In his new documentary, Wilkinson hopes to tell the world what his hometown of Leeds already knows: Le Prince was the first man to make a movie.

"He beat all the others," Wilkinson said. "He beat Thomas Edison, he beat the Lumiere brothers by several years."

Edison and the Lumiere brothers have long been considered the pioneers of film and cinema.

In 1894 in New York, the Edison company premiered their first publicly shown film, "The Blacksmith Scene," and went on to produce such crowd-pleasers as "Cats Boxing."

One year later in France, Louis and Auguste Lumiere filmed and released a movie of workers leaving their factory in Lyon. Edison and the Lumieres gained worldwide acclaim, despite the evidence that shows Le Prince created his films several years earlier.

The proof is the date of the death of one of his main characters, Sara Whitely.

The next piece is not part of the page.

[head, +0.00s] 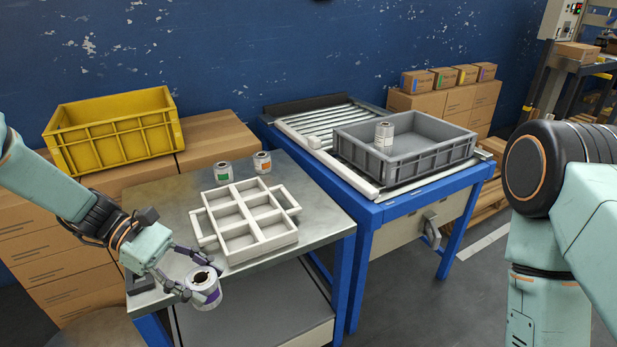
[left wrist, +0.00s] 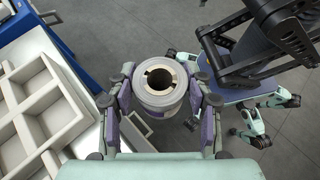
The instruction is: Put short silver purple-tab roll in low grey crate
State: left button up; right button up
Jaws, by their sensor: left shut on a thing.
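My left gripper (head: 192,283) is shut on a short silver roll (head: 205,288) with a purple mark on its side, near the front edge of the metal table. The left wrist view shows the roll (left wrist: 160,88) end-on between the fingers (left wrist: 162,105), its dark hollow core facing the camera. The low grey crate (head: 408,170) stands on the blue roller table to the right, with one silver roll (head: 384,136) visible at its left side. My right arm is at the right edge of the head view; its gripper is out of sight.
A white divided tray (head: 262,246) lies on the metal table (head: 160,197), its compartments empty. Two rolls, one green-marked (head: 223,172) and one orange-marked (head: 262,162), stand behind it. A yellow crate (head: 113,122) sits on cardboard boxes at the left. Blue-framed rollers (head: 325,120) lie behind the grey crate.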

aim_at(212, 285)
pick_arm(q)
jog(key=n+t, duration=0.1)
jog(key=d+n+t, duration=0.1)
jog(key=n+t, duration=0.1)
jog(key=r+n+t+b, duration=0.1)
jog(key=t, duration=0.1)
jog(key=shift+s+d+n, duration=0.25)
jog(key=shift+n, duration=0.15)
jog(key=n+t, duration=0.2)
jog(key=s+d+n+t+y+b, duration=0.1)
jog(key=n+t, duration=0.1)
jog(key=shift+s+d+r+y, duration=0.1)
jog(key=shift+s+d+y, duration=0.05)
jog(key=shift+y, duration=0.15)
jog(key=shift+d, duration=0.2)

Wilkinson tracked down her grave: Oct. 24, 1888.

"And that to me is concrete proof because you can't fake a death," Wilkinson said.

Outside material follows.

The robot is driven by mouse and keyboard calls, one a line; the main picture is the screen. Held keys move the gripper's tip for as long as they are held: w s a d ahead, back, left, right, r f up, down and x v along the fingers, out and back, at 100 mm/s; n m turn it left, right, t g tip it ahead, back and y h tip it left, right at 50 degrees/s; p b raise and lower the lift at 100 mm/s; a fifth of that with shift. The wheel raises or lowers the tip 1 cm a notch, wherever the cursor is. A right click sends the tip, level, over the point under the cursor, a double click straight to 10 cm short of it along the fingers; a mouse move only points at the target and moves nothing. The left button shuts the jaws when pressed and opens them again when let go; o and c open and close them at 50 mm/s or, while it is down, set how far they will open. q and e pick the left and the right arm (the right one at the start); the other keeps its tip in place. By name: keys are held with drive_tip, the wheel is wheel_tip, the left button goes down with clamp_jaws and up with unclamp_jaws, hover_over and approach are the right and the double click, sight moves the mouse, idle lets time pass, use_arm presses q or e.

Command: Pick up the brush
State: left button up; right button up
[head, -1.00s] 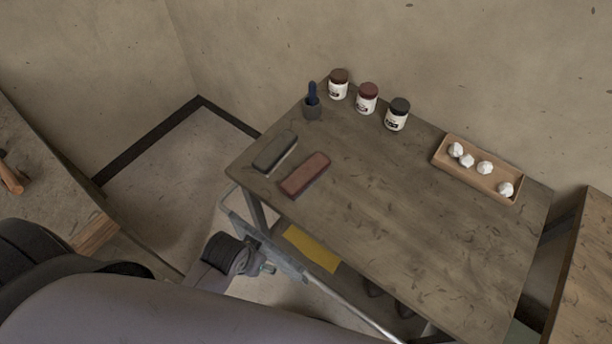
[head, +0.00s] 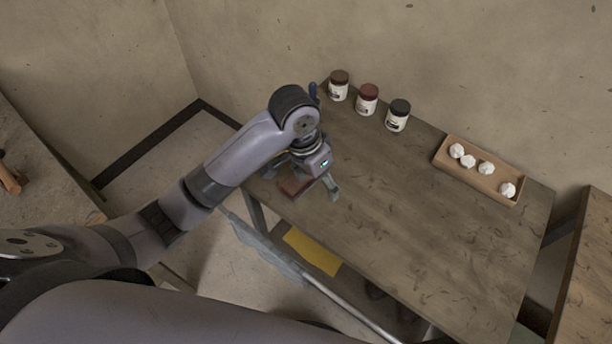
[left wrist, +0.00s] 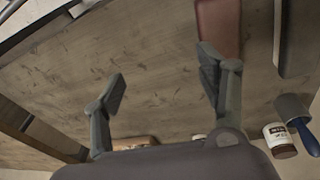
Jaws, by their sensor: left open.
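The brush seems to be the upright item with a dark blue handle (head: 314,90) at the table's back left corner. My left arm hides its lower part in the head view. In the left wrist view its blue handle (left wrist: 306,137) and a grey round base or cup (left wrist: 293,106) show at the right edge. My left gripper (head: 306,178) is open, above the table's left end by the red block (head: 293,187). In the left wrist view the open fingers (left wrist: 163,84) have only bare tabletop between them, and the red block (left wrist: 218,20) lies behind the right finger. My right gripper is not seen.
Three jars (head: 367,99) stand along the table's back edge, and one (left wrist: 279,141) shows near the brush in the left wrist view. A wooden tray (head: 441,162) with several white lumps lies further right. A dark block (left wrist: 280,38) lies beside the red one. The table's middle is clear.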

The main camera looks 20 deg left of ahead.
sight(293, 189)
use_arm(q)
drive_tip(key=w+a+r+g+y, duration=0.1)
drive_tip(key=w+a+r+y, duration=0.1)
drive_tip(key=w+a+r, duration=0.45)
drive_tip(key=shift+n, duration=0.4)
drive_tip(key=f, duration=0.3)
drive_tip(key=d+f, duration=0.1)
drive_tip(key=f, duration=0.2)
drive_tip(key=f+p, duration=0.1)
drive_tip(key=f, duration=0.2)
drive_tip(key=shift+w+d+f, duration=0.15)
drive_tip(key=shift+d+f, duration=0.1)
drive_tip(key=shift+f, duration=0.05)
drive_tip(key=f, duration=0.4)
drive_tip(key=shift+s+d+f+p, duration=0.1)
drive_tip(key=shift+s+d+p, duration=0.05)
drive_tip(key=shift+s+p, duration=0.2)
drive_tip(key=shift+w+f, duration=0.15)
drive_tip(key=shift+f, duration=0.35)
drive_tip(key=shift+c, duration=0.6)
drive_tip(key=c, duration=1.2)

All Le Prince had to do to secure his place in history was show his film to an audience. Le Prince was set to premiere his film in New York, but in the weeks leading up to his trip, he left London to visit family in France, and he would never return.

Le Prince was last seen on Sept. 16, 1890, boarding an express train to Paris.

But when his train arrived at its final destination, Le Prince never got off. He and his bags seemingly vanished into thin air.

"There is a great conspiracy theory," said Bryony Dixon, a silent film historian at the British Film Institute. "We'd all love to believe that early cinema was so important that somebody would have gone to the lengths of murdering somebody."

Dixon isn't buying that conspiracy but says Le Prince did show a cinematic eye that was way ahead of his competitors.

"He understands instinctively to take, on the Leeds bridge film, a high point to look down on lots of different people moving," Dixon said. "And this is what excites people about early film."

And it's what got Wilkinson hooked 30 years ago when he first began researching Le Prince. Along the way, he's made major discoveries, like blueprints for a theater.

Le Prince's films and groundbreaking cameras only got as far as the National Media Museum in Bradford, where they are today.

Though a list of his film ideas owned by his great-great-granddaughter show that, had he lived, Le Prince may have produced the blockbusters of his time.

Now Wilkinson wants to give Le Prince the audience he deserves.

"I think it's very important if somebody does something that improves the lot of mankind, and film certainly has done that, that the person that's responsible for that, all people who are responsible for that, should be acknowledged," Wilkinson said.

In November, on what would have been the 125th anniversary of Le Prince's New York screening, Wilkinson hopes to show his film in Harlem.

It will be the final act in cinema's first story.